MAKE BOOKS EASILY AVAILABLE
Dedicate a low shelf or easily-accessible bookcase as the “kids books” and stock it full of the old classics and new favorites. Thrift stores and yard sales are great places to stock up on books for the cheap. At our local shop, Bishop’s Attic, children’s books are 10 to 50 cents each, even school books! A lot of books have found a new home on our shelves.
One important thing to keep in mind is that not every kid likes the same kind of books. Older readers may have clear preferences for specific genres. Younger readers tend to like certain series, characters, or subjects. I saved a lot of my childhood books and was excited to find that Caleb and Samantha love Berenstain Bears as much as I did.
Every kid should be signed up for Dolly Parton’s Imagination Library. It’s a free program dedicated to ensuring that each child has books of their very own to read and enjoy. Books arrive in the mail each month and I don’t know about your kids, but my kids LOVE getting their own mail. You can also subscribe to magazines, too. Caleb loves getting the Lego Magazine (free)!
VISIT THE LIBRARY OFTEN AND REGULARLY
I know we all have busy schedules, but don’t underestimate your local library as a valuable tool and resource. From multi-age story times to summer reading programs, libraries are making great strides to add more and more offerings so they can be an even greater benefit to families. As a past volunteer to the Children’s Librarian (best five years!), I know first-hand how much work and effort goes into creating the various programs offered. Even if you can only make it once a month, it will be one of the most looked-foward-to days for your kids. Promise.
Unfortunately, Thursday is one of my studio days so we can usually only attend Storytime 2x a month, but I can attribute our attendance for the past year with helping Caleb overcome his shyness, get rid of some wiggles, and falling even more in love with stories. We plan to attend as long as one of my kids is within the age bracket and once the stories get too “babyish” for the older ones, we’ll just have them bring their own books.
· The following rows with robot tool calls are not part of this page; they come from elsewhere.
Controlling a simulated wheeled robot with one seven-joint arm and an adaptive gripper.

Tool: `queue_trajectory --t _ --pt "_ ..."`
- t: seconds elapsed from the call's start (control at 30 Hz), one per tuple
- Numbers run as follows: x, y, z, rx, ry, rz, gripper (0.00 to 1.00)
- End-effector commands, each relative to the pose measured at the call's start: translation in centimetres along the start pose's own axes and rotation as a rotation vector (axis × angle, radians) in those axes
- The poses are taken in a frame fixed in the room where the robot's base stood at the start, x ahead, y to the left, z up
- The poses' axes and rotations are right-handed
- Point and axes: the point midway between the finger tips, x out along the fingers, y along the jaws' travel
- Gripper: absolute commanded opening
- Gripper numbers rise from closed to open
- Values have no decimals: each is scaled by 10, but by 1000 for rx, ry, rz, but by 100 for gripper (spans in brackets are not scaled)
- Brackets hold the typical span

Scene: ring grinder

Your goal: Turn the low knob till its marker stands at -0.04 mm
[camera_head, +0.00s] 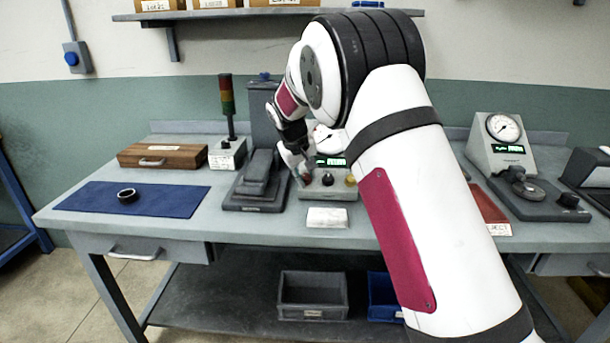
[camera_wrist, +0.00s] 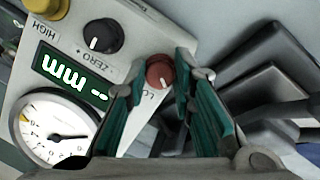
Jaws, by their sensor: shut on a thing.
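The low knob (camera_wrist: 158,72) is reddish brown with a pale marker line, on the grey gauge box (camera_wrist: 125,20) by a partly hidden label. In the wrist view its marker points toward the bottom of the picture; no scale number can be read beside it. My gripper (camera_wrist: 160,66) is shut on the low knob, a green-padded finger at each side. In the head view my gripper (camera_head: 299,164) reaches the left end of the box (camera_head: 338,192). A round dial (camera_wrist: 50,128) with a dark needle and a green display (camera_wrist: 72,80) showing "mm" sit on the box.
A black zero knob (camera_wrist: 103,33) and a yellow high knob (camera_wrist: 46,6) stand near the low knob. A dark stand (camera_head: 253,187) is close on the left. A ring (camera_head: 127,195) lies on a blue mat (camera_head: 170,202). A white card (camera_head: 327,217) lies in front.

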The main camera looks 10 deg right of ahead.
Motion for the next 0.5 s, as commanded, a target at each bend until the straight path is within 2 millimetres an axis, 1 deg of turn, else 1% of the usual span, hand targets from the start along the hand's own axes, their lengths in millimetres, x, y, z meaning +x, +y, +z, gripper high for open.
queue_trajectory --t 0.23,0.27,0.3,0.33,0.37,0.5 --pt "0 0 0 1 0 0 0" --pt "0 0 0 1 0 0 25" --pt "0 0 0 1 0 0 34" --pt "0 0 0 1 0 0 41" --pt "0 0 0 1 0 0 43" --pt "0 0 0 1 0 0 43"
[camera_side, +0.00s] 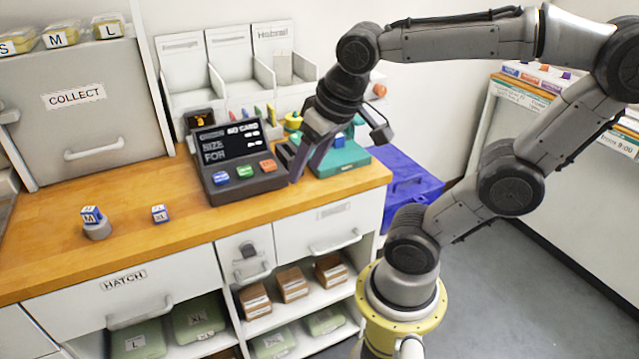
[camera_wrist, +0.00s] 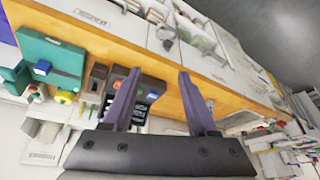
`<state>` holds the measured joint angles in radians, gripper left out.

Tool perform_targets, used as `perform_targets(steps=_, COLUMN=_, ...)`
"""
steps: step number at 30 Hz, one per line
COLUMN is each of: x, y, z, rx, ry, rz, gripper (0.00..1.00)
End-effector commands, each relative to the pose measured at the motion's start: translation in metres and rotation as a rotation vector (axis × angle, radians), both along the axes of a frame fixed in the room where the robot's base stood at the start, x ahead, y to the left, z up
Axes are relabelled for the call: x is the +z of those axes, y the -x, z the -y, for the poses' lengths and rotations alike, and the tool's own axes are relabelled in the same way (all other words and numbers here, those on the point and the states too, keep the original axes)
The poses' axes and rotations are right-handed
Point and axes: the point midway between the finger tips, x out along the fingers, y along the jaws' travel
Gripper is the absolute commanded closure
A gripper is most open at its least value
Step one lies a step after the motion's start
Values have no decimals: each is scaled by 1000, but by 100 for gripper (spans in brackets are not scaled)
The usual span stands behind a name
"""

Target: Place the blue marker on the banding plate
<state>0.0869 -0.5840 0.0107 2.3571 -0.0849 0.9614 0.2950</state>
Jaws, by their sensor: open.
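A small blue block (camera_side: 338,141), which may be the blue marker, is at the teal fixture (camera_side: 345,160) at the right end of the counter. The block also shows in the wrist view (camera_wrist: 42,68), at the edge of the teal fixture (camera_wrist: 62,57). I cannot tell which surface is the banding plate. Two blue-and-white lettered cubes lie to the left: one (camera_side: 91,214) sits on a grey round base, the other (camera_side: 160,213) on the wood. My gripper (camera_side: 307,172) is open and empty, pointing down between the terminal and the fixture. Its fingers (camera_wrist: 160,76) are apart in the wrist view.
A dark terminal (camera_side: 237,155) with coloured buttons stands left of my gripper. White sorting bays (camera_side: 225,75) rise behind it. A yellow-topped item (camera_side: 293,121) stands behind the gripper. A blue crate (camera_side: 408,180) is on the floor to the right. The counter's left half is mostly clear.

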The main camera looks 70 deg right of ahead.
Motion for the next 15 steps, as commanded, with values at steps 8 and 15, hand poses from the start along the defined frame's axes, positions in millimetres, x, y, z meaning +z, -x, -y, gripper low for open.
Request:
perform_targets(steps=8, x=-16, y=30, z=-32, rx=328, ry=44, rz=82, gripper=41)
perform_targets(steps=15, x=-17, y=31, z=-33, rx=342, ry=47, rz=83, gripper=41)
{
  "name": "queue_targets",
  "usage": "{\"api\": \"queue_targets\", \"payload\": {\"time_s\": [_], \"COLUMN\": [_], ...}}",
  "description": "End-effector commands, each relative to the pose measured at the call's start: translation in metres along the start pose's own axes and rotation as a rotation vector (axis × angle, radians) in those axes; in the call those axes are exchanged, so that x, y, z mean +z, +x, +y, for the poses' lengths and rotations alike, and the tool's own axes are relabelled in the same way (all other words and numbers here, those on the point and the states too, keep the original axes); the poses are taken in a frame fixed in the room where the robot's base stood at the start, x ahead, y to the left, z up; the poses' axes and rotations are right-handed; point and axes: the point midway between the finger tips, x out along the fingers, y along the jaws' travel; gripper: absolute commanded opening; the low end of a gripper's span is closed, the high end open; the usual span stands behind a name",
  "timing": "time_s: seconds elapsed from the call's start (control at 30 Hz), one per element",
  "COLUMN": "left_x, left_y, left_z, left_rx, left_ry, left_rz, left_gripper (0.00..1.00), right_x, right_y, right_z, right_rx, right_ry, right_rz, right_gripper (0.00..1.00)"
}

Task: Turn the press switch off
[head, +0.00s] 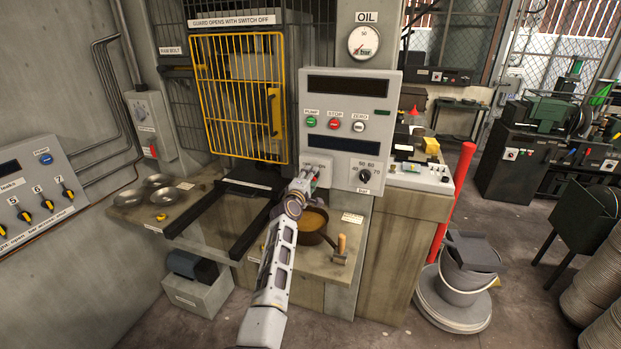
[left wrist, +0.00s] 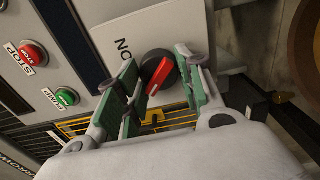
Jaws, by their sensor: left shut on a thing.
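The press switch (left wrist: 160,73) is a round black knob with a red handle on a pale plate, with ON lettering beside it in the left wrist view. In the head view its red part (head: 314,183) barely shows at the lower left of the grey control panel (head: 345,85). My left gripper (left wrist: 155,90) has its green-padded fingers on either side of the knob and is shut on it. In the head view my left gripper (head: 307,184) reaches up to the panel and hides most of the switch. My right gripper is in neither view.
Green PUMP (head: 311,122), red STOP (head: 335,124) and white ZERO (head: 358,126) buttons sit above the switch. A bar dial (head: 365,174) is to its right. A yellow mesh guard (head: 238,95) stands left. A brown pan (head: 313,222) and a small hammer (head: 340,250) lie below.

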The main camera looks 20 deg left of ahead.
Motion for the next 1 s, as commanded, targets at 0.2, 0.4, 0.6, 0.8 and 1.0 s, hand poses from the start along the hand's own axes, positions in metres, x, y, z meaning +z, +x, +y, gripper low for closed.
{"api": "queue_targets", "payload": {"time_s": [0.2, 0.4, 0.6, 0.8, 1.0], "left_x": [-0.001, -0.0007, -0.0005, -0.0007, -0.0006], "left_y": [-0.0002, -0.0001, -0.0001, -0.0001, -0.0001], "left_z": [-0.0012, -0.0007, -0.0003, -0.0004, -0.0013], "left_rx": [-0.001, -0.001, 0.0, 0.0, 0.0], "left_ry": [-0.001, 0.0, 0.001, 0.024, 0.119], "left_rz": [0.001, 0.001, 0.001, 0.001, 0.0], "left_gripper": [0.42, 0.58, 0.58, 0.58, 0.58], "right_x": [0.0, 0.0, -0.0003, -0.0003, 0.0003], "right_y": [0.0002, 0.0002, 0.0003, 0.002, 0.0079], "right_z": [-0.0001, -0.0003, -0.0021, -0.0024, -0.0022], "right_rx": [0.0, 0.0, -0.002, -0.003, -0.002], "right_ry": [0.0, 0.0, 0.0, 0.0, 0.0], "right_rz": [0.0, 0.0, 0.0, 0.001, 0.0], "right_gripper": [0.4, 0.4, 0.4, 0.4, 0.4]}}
Libraries can help you save money, too! Instead of renting movies or having cable, check out movies from the library or in lieu of going out to the movies, try a family movie nights if offered. For the teens in your family, some libraries offer special teen-only nights, complete with a theme (our library recently did Dr. Who!), pizza, and even costumes!
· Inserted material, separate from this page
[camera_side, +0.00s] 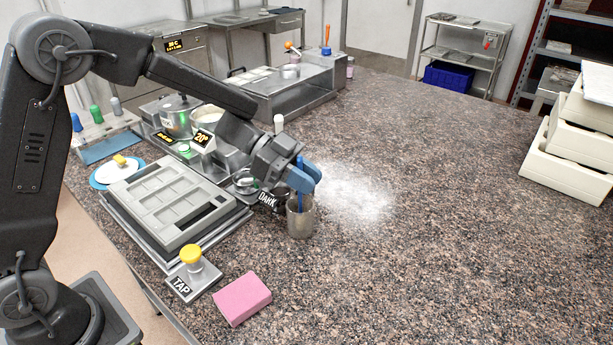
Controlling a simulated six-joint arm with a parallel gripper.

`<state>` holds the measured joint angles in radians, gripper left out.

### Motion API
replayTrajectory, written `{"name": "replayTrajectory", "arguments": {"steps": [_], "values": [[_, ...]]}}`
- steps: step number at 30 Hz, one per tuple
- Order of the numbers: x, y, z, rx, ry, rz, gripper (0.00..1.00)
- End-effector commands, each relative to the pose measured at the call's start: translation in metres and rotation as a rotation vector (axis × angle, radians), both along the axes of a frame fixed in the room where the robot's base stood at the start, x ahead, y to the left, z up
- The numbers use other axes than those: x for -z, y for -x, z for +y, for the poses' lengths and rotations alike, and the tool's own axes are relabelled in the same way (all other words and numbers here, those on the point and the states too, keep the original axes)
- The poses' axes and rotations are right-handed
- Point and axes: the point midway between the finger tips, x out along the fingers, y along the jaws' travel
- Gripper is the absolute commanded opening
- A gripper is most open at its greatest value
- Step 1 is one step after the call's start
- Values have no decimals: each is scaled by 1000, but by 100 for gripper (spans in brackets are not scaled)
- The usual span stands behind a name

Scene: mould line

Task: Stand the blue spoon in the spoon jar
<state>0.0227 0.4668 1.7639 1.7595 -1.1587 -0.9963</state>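The blue spoon (300,203) is upright, its handle top showing above my gripper and its lower part running down into the mouth of the spoon jar. The spoon jar (300,222) is a grey metal cup standing on the speckled counter. My gripper (304,180), with blue fingertips, is just above the jar, with the spoon's handle between its fingers. It looks shut on the handle, though the fingers partly hide the contact. The spoon's lower end is hidden inside the jar.
A yellow-knobbed TAP block (192,274) and a pink sponge (242,299) are in front. White powder (350,195) lies to the right. The right counter is mostly clear.

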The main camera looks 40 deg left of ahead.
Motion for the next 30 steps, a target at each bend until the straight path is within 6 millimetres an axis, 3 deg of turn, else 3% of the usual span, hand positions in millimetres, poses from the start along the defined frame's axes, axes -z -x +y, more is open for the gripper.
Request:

Libraries also promote community involvement, partnering with local emergency services for safety week (complete with a visit from both an ambulance and a fire truck), and even wildlife services, bringing in animals to teach about conservation and live-broadcasting from an out-of-state aquarium to teach about sharks. This just goes to show all the amazing things libraries can offer. If you don’t have a library card yet, go today!
USE READING AS A REWARD AND REWARD READING
Instead of using treats, movies, iPad, or video games as a reward, why not use books? In our house, if the kids get ready for bed extra quickly then they are allowed to read for 15 minutes before lights-out. Who knew when we started that this would become one of their favorite things? Being allowed to do something special or out of the ordinary provides an added incentive, and is a great way to get in that 30 minutes of reading that homework requires.
If your little one has a hard time reading, don’t be stingy with the rewards! Set rewards for each list or challenge they complete, like reading for three hours a week, making it through their summer reading list, or tackling that really long book. Celebrate those accomplishments, no matter how big or small! This is especially true of new readers where each book read is the equivalent of us finishing Moby Dick!
TRY DIFFERENT MEDIUMS
Don’t waste your commute. Check out your local library for audio books and make use of your time in the car by playing books-on-cd’s for the kids. You can usually find all the classics, like Charlotte’s Web and The Chronicles of Narnia as well as more recent (and shorter) favorites like Curious George.
If playing audio books off your smartphone or computer is more your thing, then check to see if your library has a digital library, like ours here in Alaska or use a service like Audible. We can check out audiobooks for two weeks at a time, just like a physical book, and download/stream it to our smartphone and tablets.
A remnant from Micah’s childhood, we were blessed with the Alphabet Pals and the Early World of Learning audio cassettes and accompanying books (anyone remember Zak and Amy?) and incorporate them as part of Caleb’s school.
And it doesn’t stop at audio books. Both Micah and I grew up on Adventures in Odyssey and have recently started playing episodes on our hour-long trips to and from church on Sundays. While not strictly books, listening to audio dramas helps promote listening skills (obviously), as well as audio-to-visual interpretation, and the ability to sit still for 30+ minutes at a time.
DON’T BE AFRAID OF READING APPS
When used in moderation, tablets and apps can be useful tools! The key is to have the apps be more education-based with a few fun games sprinkled in the mix.
One of the best programs out there is Teach Your Monster to Read (free for the computer!) as well as these favorites:
KNOW THAT EVEN WIGGLY ONES CAN LOVE TO READ
Our Caleb is quite the wiggle worm. For the last few years, getting him to sit still is like nailing jello to the wall, as my Granny used to say. But he’ll sit still for hours with a stack of books. Most times.
Provide a special reading chair and comfy pillows or cushions that encourage sitting still. Or, if reading upside down with feet in the air is more their style, go with it! At least they’re reading, right?
What are the ways you try to inspire reading in your kids? Any tips to add to our list?